(begin)

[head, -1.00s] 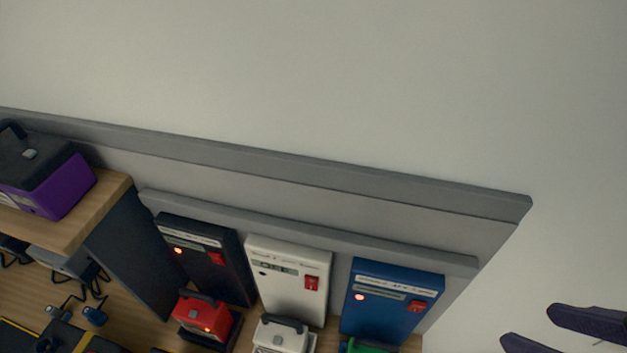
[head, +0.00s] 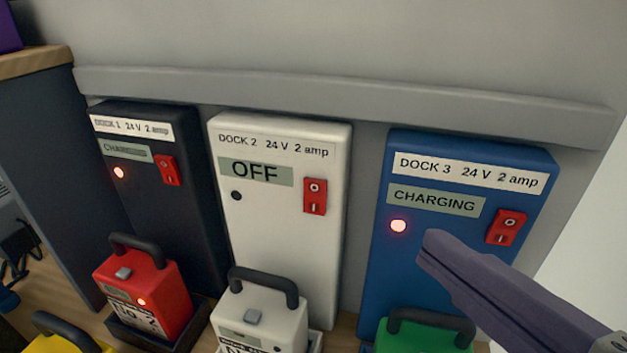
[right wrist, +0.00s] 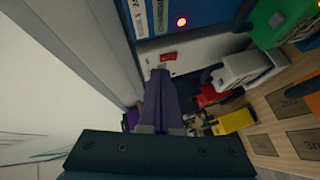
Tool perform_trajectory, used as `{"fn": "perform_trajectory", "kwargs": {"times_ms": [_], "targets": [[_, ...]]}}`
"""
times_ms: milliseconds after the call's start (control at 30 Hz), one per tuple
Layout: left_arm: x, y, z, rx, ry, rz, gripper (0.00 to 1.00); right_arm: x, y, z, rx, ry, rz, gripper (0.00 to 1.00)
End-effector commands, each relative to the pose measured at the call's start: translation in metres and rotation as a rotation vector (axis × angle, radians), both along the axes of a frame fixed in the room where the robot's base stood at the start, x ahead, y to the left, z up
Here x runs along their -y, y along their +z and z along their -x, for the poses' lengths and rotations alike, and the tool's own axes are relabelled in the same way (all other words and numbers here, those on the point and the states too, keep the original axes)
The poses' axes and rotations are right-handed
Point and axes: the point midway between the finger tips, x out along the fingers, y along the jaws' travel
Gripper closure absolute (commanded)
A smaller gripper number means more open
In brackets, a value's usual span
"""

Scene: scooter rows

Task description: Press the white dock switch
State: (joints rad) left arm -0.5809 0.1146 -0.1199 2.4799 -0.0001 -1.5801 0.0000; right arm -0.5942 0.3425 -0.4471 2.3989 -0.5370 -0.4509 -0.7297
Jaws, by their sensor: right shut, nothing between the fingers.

(end)

GIVEN TASK =>
Give again only the lines starting at the one that contains "Task description: Press the white dock switch" and running to the end of the data.

COMPLETE RESPONSE =>
Task description: Press the white dock switch
State: (joints rad) left arm -0.5809 0.1146 -0.1199 2.4799 -0.0001 -1.5801 0.0000; right arm -0.5942 0.3425 -0.4471 2.3989 -0.5370 -0.4509 -0.7297
Jaws, by their sensor: right shut, nothing between the fingers.

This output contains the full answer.